Tesla shares remain firmly in a bear market ahead of its earnings report. As investors brace for whatever wild swings will come from the release, one strategist identified key levels to watch.
"On a technical basis, you're going to want to watch the $250 level," Matt Maley, equity strategist at Miller Tabak, told CNBC's "Trading Nation" on Tuesday. "That was the low we saw in early 2017 and the low we saw just last month. If we break below that level, that's going to be a big problem."
Tesla fell below those levels in early April for the first time since trading around the $250 mark in March 2017. Both times, $250 acted as a bottom to its sell-offs. Its shares currently trade nearly 17 percent above that level.
"On the upside we also have to be careful [of] the $300 level. When the stock broke out to the upside in 2017 every time it pulled back that $300 level provided nice support, it dipped a little below that last week and it's starting to hold it again," said Maley.
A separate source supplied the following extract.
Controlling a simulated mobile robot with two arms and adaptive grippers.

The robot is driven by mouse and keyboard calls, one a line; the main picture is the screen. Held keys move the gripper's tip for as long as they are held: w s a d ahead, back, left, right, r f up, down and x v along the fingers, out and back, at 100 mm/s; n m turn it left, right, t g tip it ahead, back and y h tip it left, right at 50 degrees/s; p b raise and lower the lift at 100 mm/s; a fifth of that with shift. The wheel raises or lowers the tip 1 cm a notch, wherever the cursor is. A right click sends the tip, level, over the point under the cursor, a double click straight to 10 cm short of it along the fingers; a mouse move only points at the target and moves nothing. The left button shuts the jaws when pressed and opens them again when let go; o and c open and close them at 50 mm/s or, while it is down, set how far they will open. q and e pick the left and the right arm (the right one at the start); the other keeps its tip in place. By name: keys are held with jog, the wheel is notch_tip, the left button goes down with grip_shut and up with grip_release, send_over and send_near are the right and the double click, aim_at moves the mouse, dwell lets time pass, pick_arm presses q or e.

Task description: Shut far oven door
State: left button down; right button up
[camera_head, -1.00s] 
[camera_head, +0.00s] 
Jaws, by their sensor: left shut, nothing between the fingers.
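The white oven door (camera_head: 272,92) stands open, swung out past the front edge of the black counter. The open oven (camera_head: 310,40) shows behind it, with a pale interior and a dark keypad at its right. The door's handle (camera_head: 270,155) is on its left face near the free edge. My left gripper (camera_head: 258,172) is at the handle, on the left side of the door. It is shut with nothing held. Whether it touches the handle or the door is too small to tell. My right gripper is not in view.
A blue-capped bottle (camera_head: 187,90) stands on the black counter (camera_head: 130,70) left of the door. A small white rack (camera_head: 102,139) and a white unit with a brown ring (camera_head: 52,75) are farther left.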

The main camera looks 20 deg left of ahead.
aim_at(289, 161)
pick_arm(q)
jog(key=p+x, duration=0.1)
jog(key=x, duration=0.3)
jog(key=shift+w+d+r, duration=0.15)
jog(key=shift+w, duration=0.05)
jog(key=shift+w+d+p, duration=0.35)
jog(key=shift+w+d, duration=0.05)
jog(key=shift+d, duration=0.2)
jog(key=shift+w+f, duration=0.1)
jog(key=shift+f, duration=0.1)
Tesla shares currently hover around the $300 mark. Its stock cupped that price through the first half of April, broke below it, and recovered it again this week.
"The reason why I mention it is it's the highest short interest it's ever had so you could get a short-covering rally. Be careful of that over the short term," said Maley.
Tesla has short interest at 30.4 percent of its float.
"There's been a lot of negative news about the stock or at least chatter about the stock in terms of cash burn," said Maley. "The only way they've been able to come anywhere near close to meeting their production numbers has been to add all this cost, add all this hiring, add all these people, they doubled their workforce last year so there are some problems."
The electric car maker has operated with a negative net operating cash flow since 2013 and has not made a quarterly profit since its third quarter of 2016. It held more than $11 billion in long-term debt on its balance sheet by the end of 2017.
Its high level of short interest combined with the bad news surrounding its financials gives the stock a chance to bounce, according to Gina Sanchez, CEO of Chantico Global.
"That short interest point is really what gives the stock the skew on this to the upside," Sanchez told "Trading Nation" on Tuesday. "I think a lot of that negative news is priced in – you have competition, you have high debt levels and you have rising costs. None of those are good."
All that is already known to investors, though, contends Sanchez. The key to a post-earnings rally, then, lies in numbers outside of its balance sheet, she added.
"They have to hit their production numbers. If you see them hit their production numbers, you will get a short interest covering rally but if they disappoint it's already priced in," she said.
Tesla produced more than 34,000 vehicles in its first quarter, according to an early April update. It totaled 29,980 deliveries over the three months to March.
Tesla is scheduled to report first-quarter earnings after the bell Wednesday.